BEGIN GIVEN MATERIAL
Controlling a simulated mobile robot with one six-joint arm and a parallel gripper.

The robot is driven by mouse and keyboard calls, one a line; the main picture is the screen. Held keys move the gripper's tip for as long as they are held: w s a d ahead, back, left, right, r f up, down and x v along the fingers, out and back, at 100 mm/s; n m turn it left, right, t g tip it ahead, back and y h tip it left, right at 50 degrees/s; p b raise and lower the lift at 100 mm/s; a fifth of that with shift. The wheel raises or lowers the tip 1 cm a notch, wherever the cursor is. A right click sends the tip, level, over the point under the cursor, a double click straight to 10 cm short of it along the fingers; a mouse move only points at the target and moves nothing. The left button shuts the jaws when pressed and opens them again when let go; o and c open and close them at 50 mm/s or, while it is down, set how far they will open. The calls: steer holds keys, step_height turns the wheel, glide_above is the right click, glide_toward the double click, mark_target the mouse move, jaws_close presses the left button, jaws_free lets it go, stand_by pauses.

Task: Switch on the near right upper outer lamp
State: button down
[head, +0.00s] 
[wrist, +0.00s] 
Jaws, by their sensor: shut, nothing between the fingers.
END GIVEN MATERIAL
Locate "[wrist, +0.00s]" in the material, then quote the line that contains it and all lines after it through the final one.

[wrist, +0.00s] 
Jaws, by their sensor: shut, nothing between the fingers.

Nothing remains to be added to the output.